» **Problem to work on**
Return only the lines running from the line with "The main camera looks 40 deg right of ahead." down to the line with "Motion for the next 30", both included, exactly as they appear.

Rows from a dataset
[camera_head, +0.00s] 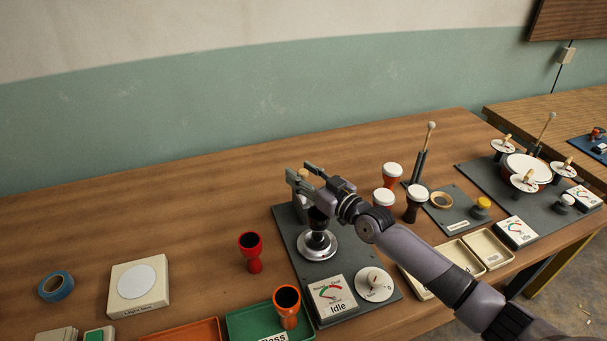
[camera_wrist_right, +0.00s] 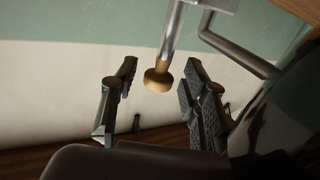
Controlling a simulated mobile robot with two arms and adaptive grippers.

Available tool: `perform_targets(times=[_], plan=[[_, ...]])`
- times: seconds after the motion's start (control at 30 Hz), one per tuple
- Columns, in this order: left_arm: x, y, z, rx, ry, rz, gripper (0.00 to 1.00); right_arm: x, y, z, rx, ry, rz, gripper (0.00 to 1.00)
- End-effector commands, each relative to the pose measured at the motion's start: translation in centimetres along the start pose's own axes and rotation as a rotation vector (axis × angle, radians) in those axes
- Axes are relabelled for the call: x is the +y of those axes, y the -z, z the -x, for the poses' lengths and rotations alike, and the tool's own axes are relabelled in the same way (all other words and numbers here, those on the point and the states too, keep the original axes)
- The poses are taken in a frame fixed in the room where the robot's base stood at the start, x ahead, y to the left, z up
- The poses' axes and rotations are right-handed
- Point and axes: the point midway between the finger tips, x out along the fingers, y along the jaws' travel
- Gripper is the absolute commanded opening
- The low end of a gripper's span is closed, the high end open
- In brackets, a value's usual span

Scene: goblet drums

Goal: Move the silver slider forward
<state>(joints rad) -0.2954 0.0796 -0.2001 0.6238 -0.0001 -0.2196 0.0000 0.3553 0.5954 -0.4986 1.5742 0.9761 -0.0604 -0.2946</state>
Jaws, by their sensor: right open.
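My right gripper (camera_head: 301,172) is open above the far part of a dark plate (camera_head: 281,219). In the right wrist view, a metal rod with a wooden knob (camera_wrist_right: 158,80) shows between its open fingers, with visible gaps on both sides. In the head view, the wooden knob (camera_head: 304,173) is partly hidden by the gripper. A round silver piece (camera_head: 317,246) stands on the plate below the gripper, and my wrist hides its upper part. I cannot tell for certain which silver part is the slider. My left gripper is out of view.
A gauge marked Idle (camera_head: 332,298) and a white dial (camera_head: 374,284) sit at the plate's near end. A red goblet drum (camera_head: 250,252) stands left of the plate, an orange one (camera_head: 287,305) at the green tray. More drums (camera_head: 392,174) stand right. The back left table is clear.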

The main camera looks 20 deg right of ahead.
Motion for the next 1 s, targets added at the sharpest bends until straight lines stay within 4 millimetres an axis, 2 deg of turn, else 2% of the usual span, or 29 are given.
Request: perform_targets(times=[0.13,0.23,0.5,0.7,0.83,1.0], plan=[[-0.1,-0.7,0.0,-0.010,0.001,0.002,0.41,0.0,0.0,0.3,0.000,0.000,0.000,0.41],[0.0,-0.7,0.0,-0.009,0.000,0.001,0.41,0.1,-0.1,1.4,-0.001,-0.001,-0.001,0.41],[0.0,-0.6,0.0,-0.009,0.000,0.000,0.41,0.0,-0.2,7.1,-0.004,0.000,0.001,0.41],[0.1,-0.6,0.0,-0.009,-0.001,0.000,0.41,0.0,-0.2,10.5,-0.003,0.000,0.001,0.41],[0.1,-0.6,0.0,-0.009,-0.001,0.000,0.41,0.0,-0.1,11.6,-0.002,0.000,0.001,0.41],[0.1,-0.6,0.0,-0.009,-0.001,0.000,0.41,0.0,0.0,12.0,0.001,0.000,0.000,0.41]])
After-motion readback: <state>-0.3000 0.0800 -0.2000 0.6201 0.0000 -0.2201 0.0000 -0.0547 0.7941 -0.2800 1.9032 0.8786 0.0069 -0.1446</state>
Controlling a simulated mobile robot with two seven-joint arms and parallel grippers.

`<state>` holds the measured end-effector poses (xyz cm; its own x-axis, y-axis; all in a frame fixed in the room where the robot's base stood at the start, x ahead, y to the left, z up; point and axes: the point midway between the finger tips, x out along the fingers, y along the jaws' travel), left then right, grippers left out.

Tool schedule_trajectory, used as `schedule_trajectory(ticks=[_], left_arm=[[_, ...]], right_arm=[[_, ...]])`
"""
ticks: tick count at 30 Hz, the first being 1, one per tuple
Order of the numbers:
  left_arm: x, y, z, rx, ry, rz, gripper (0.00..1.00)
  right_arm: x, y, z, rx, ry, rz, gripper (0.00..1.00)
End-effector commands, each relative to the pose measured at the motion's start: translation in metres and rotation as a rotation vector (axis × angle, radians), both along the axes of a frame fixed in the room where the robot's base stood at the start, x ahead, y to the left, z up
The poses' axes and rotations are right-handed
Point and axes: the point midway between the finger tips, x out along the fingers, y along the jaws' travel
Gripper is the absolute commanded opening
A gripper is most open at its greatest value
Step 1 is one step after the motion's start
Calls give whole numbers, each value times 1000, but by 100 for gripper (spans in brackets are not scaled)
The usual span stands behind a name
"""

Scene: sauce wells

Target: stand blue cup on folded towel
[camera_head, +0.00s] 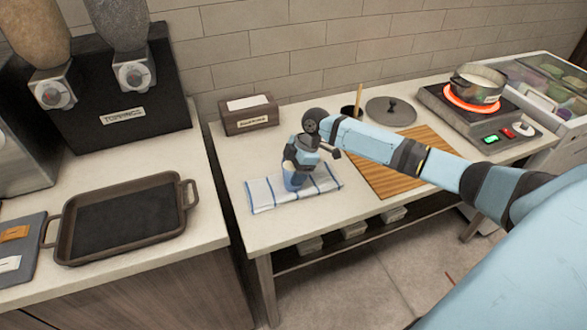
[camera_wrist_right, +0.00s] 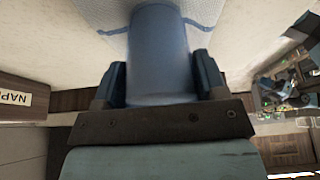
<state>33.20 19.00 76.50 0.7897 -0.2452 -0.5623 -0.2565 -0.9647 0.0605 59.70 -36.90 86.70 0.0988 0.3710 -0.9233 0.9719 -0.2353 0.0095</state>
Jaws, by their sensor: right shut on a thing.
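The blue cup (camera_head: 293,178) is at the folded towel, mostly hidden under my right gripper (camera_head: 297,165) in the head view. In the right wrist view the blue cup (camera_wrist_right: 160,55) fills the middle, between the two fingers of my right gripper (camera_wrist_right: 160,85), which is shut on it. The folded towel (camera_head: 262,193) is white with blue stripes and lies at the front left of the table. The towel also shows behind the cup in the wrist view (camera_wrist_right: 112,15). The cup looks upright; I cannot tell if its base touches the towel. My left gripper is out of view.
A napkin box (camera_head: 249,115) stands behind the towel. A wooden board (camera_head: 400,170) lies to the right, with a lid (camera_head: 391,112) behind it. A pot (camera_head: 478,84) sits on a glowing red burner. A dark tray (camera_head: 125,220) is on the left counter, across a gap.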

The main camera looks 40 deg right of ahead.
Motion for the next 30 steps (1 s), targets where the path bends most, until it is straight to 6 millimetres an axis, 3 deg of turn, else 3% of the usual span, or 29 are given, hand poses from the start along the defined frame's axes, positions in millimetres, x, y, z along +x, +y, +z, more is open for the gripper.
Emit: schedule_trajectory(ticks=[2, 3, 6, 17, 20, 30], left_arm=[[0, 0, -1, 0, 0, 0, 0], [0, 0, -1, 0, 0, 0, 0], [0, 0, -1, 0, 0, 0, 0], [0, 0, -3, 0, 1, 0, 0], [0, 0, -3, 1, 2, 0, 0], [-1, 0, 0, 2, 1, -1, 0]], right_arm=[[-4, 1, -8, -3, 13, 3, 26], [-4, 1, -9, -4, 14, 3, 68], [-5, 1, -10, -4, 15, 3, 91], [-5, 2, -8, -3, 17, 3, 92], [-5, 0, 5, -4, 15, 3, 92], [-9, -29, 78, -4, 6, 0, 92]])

» **The answer**
The main camera looks 40 deg right of ahead.
Motion for the next 30 steps (1 s), targets where the path bends most, until it is straight to 6 millimetres an axis, 3 deg of turn, else 3% of the usual span, or 29 are given, hand poses from the start along the defined frame's axes, positions in millimetres, x, y, z along +x, +y, +z, more is open for the gripper.

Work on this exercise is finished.